Now this is what Led Zeppelin fans -- in the continued and unavoidable absence of the real thing -- have been waiting for.
Now this is what Led Zeppelin fans — in the continued and unavoidable absence of the real thing — have been waiting for. Singer Robert Plant (still long-haired) and guitarist Jimmy Page (still swaggering) have thankfully shed all the excess instrumental baggage that hampered 1995’s experimental “Unledded” tour and are revisiting with distinct gusto the trusty Zep catalog, reflecting the realization that there’s no point in running from their glorious past.
The duo, both now past 50, hit the Bowl stage (backed by three younger musicians on bass, drums and keys) and launched into a powerful medley of “The Wanton Song,” “Bring It on Home” and “Heartbreaker” that sent the packed house to Classic Rock heaven.
The show, which included plenty of close-ups on two large video screens, was a good mix of well-known, straight-ahead tracks like “Whole Lotta Love,” which featured Page playing an odd instrument call a theramin, and more obscure cuts like “Tangerine” and “Gallow’s Pole.”

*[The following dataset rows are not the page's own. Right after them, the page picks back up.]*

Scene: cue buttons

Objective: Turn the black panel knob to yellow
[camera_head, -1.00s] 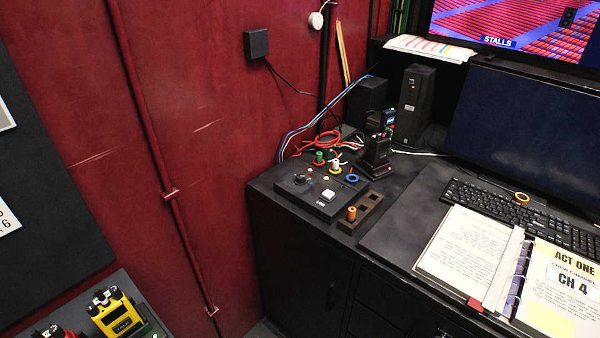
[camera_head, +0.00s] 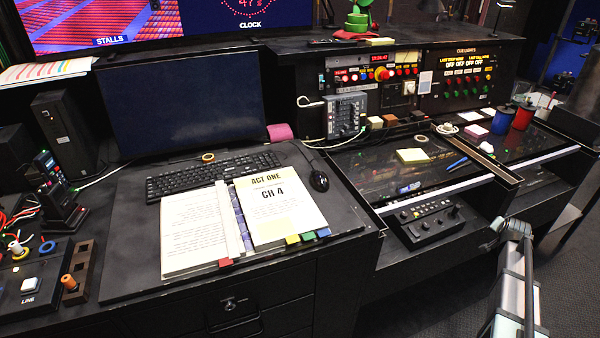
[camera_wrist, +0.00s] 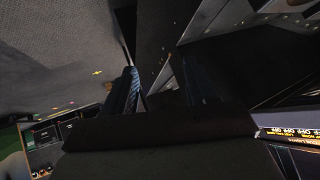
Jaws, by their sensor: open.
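A black panel marked LINE (camera_head: 45,272) is cut off at the left edge of the head view, with a white square button on it. The black knob seen on this panel earlier is outside the present view. Another black panel (camera_head: 432,228) with small knobs and lit buttons lies in the bay right of the desk; its colour marks are too small to read. My gripper (camera_wrist: 163,88) shows in the wrist view with its two dark fingers apart and nothing between them. It is not touching either panel. My arm enters the head view at the lower right.
An open script binder (camera_head: 245,225), a keyboard (camera_head: 212,172) and a mouse (camera_head: 319,181) cover the desk. A small grey mixer (camera_head: 345,115) and a cue-light panel (camera_head: 462,78) stand behind. Red and blue spools (camera_head: 523,117) are at the right. Dark floor is free at the lower right.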

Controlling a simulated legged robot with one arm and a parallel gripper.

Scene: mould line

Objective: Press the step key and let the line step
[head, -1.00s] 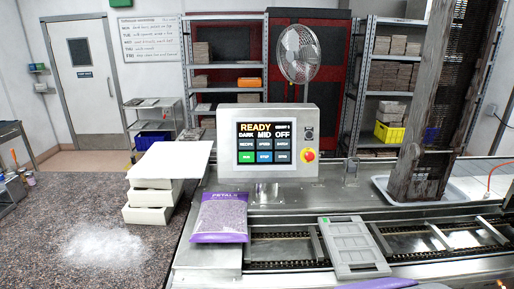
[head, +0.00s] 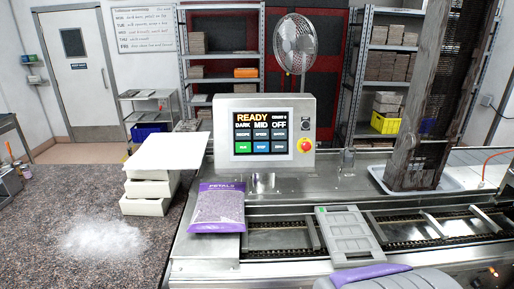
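The control panel (head: 219,137) stands upright behind the line. Its screen reads READY, with DARK, MID and OFF below. The blue key (head: 261,147) in the bottom row, which looks like the step key, sits between a green key (head: 242,147) and a darker one. A red stop knob on yellow (head: 305,145) is at the panel's right. A grey mould (head: 348,235) lies across the chain line (head: 282,239). My gripper is not in view; a purple and grey part at the bottom right looks like my own arm.
A purple petal bag (head: 217,208) lies on the metal deck in front of the panel. White blocks (head: 147,206) under a white sheet (head: 164,151) stand to its left. A dark tall post (head: 412,130) stands in a white tray at right. A fan (head: 294,42) is behind.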

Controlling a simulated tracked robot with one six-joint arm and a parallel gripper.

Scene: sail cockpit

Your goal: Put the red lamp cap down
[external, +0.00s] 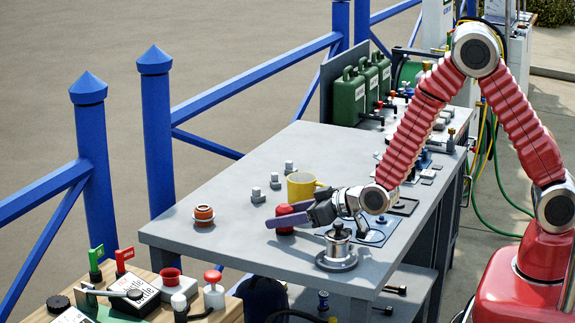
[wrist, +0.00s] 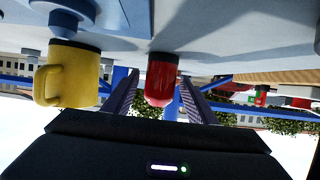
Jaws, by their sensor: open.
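The red lamp cap (external: 283,209) is on the grey table (external: 245,165), left of the yellow mug. In the wrist view, which is upside down, the red cap (wrist: 161,82) shows with a dark band at its table end and looks upright on the table. My gripper (external: 293,212) is open around the cap, low over the table. In the wrist view one finger is on each side of it, with gaps visible between the cap and the fingers. Part of the cap is hidden behind a finger in the external view.
The yellow mug (external: 301,186) stands close beside my gripper. A metal fitting on a round base (external: 338,249) stands in front of it. Several small grey pegs (external: 275,181) and an orange-ringed piece (external: 204,214) are at left. Green canisters (external: 348,97) stand at the back.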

Played-out numbers like “Stairway to Heaven” and “Kashmir” are being given a rest on this tour, which bowed on the East Coast in May, though Page did play a tease of the “Stairway” intro during one of his many psychedelic guitar jams.
There’s also the business of their new Atlantic album, “Walking to Clarksdale,” the first album of new Page-Plant compositions since 1980’s “In Through the Out Door,” which provided three songs to the two-hour program highlighted by the title track, a song that attempts to bridge the gap between Zep’s glory days and today.
Concert peaked mid-set, during a long reading of the bluesy “How Many More Times,” from Zeppelin’s first album in 1969, that wrapped around the tour’s first-ever perf of “I Can’t Quit You Babe.”
Plant noted, before a sweet reading of “Going to California,” which was included in a short acoustic portion, that playing the Bowl again brought back many happy memories from Zep’s (infamous) time spent in L.A. in the ’70s.
A hurried version of the otherwise slow and moody “No Quarter,” which is heavily associated with estranged Led Zep bassist-keyboardist John Paul Jones, left one wondering how good this show would have been if Jones had been included.